La tendresse renaît : elle n'était d'ailleurs pas absente des
relations entre Tom et Charlie, Tom appelle son grand ami Charlie
« Mon Charlie ». Mais c'est la « folle » qui va
répandre l'amour autour d'elle.
Voilà :
c'est très simple, déjà je n'avais pas peur de la vieillesse,
maintenant je n'ai plus peur de devenir très vieux ! Je ne
connaissais pas Jocelyne Saucier. Et je découvre un roman d'une
beauté inouïe, d'une ferveur rare, d'une sensibilité à couper le
souffle. Il nous montre que le goût de la liberté, de la solidarité
et de l'entraide (nos petits vieux appliquent les préceptes
d'Isaïe : "Partage
ton pain avec celui qui a faim [malgré sa peur des étrangers – et
des agents du gouvernement, Charlie invite la photographe à
déjeuner] Et ramène à la maison les pauvres sans abri [ils
vont jusqu'à construire une cabane – et très confortable, puisque
pour une dame – pour Marie-Desneige] ; Si tu vois un homme nu,
couvre-le, Et ne te détourne pas de
celui qui est ta propre chair" [c'est ainsi que Bruno prend en charge
sa vieille tante, que sa mère, elle, aurait reconduite à l'asile]),
de l'espérance, de la vie (et de la mort choisie, au moment voulu,
magnifiquement montrée ici), participent d'un humanisme vibrant dont notre
monde manque cruellement.
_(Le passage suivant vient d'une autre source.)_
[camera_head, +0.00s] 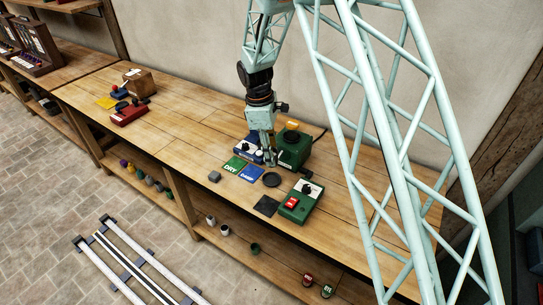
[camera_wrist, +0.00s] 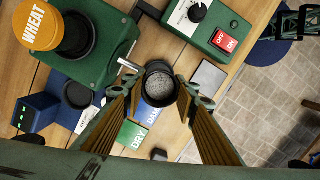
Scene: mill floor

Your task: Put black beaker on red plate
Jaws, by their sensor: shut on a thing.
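My gripper (camera_wrist: 160,95) is shut on the black beaker (camera_wrist: 160,87), a dark round cup with grey grainy contents visible from above. In the head view my gripper (camera_head: 269,161) is over the middle of the bench, beside the green machine, and the beaker is hard to make out there. I cannot tell whether it touches the bench. No plain red plate is clear; a low red box (camera_head: 128,115) with dark parts on top stands at the bench's far left, well away from my gripper.
The green machine (camera_head: 293,148) with its orange wheat lid stands close behind. The bench's left-middle is clear.

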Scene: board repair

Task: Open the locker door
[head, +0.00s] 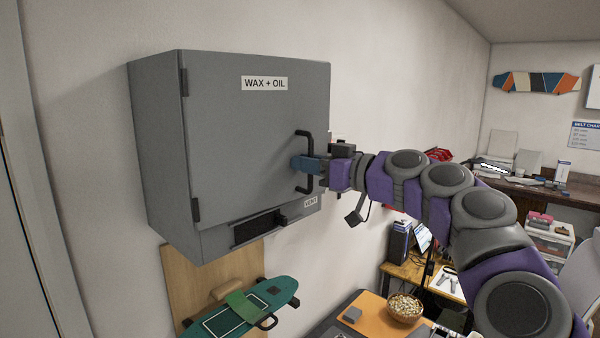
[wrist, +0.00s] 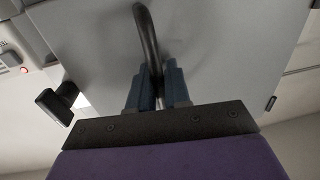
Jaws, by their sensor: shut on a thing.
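The grey wall locker (head: 160,150) has a flat door (head: 240,140) with a "WAX + OIL" label (head: 264,83). Hinges show on the door's left edge in the head view. The door looks closed in its frame. A black vertical bar handle (head: 305,135) is on the door's right side. My gripper (head: 306,163) is at the handle with its blue fingers around the bar. In the wrist view, the two blue fingers of my gripper (wrist: 158,85) are shut on the curved black handle (wrist: 148,35), one on each side. The door face (wrist: 215,45) lies behind it.
A teal skateboard deck (head: 270,293) is under the locker. A bowl (head: 404,307) and an orange mat (head: 370,312) are at lower right. A workbench (head: 530,187) stands at the far right.

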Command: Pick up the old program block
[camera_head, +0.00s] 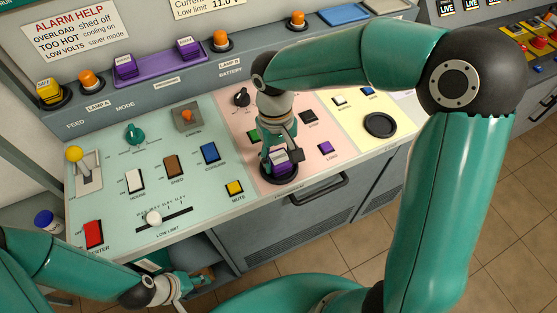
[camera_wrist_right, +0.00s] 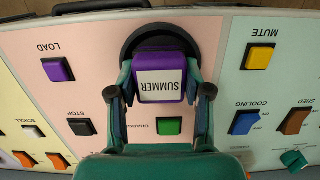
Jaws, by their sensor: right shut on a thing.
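A purple block with a white label reading SUMMER (camera_wrist_right: 161,84) sits at a round black socket (camera_wrist_right: 133,46) on the pink panel; in the head view the block (camera_head: 281,161) is partly covered by my gripper. My right gripper (camera_wrist_right: 160,90) has one finger on each side of the block and is shut on it. I cannot tell whether the block is seated or slightly raised. Whether this is the old program block is not marked. My left gripper (camera_head: 190,288) is low at the bottom left of the head view, below the console's front edge; its fingers are unclear.
Two more purple blocks, one (camera_head: 125,66) and another (camera_head: 186,47), stand on the back ledge among orange lamps. A purple LOAD button (camera_head: 326,148) and a green button (camera_wrist_right: 169,126) lie close to the gripper. An empty black ring (camera_head: 380,125) is on the yellow panel.

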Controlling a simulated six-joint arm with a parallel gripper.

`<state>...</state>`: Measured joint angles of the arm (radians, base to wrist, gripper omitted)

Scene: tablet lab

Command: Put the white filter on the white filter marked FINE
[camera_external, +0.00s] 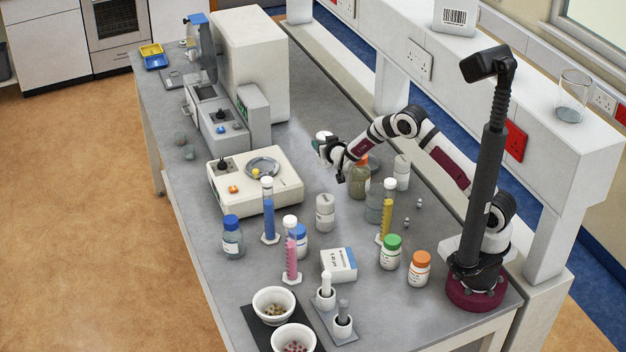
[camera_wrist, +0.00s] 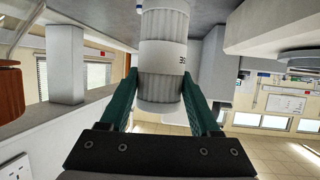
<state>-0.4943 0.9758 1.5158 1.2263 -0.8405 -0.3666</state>
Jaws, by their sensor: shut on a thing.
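My gripper (camera_external: 322,143) is over the far middle of the bench, beyond the balance. In the wrist view my gripper (camera_wrist: 161,78) has its two green fingers shut on the sides of a white filter (camera_wrist: 163,28), a cylinder with ribbed ends and a smooth band with small dark print. Its print is only partly readable. In the external view, one white ribbed cylinder (camera_external: 325,213) stands upright on the bench in front of the gripper. Another (camera_external: 402,172) stands to the right, behind the bottles. Their print is too small to tell which is marked FINE.
Several bottles, including blue-capped (camera_external: 232,238) and green-capped (camera_external: 390,252) ones, and coloured measuring cylinders crowd the bench. A white box (camera_external: 339,265) and two bowls (camera_external: 273,299) are nearer the front.

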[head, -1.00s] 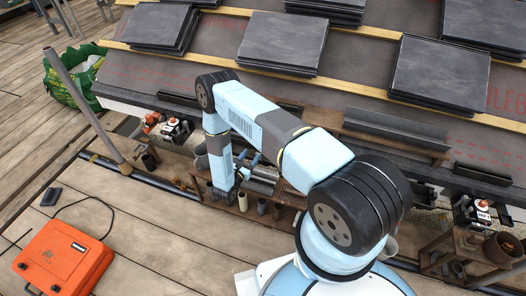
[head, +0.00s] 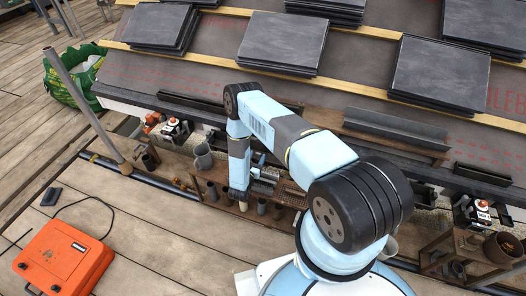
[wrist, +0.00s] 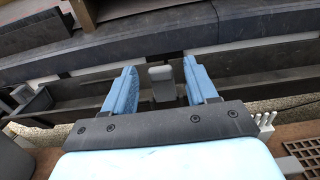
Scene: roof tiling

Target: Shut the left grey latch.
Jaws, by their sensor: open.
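In the wrist view a small grey upright piece (wrist: 161,84), which looks like the latch, stands in front of the dark gutter-like rail at the roof's edge. My gripper (wrist: 160,70) is open, with one blue finger on each side of this piece. Gaps show between the piece and both fingers, so it is not gripped. In the head view my arm reaches down to the bench at the eave, and I cannot make out the latch or the fingertips there.
A wooden bench (head: 170,166) with several pots and tools runs below the eave. Stacks of dark slates (head: 283,42) lie on the roof. An orange case (head: 65,258) lies on the deck at the left. A pole (head: 80,100) stands at the left.
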C'est aussi une très belle histoire
d'amour et, que voulez-vous, j'aime les histoires d'amour : on
ne se refait pas !
Ah ! J'oubliais : Louise Archambault, réalisatrice du superbe Gabrielle, est en train d'en faire un film.
Ah ! J'oubliais : Louise Archambault, réalisatrice du superbe Gabrielle, est en train d'en faire un film.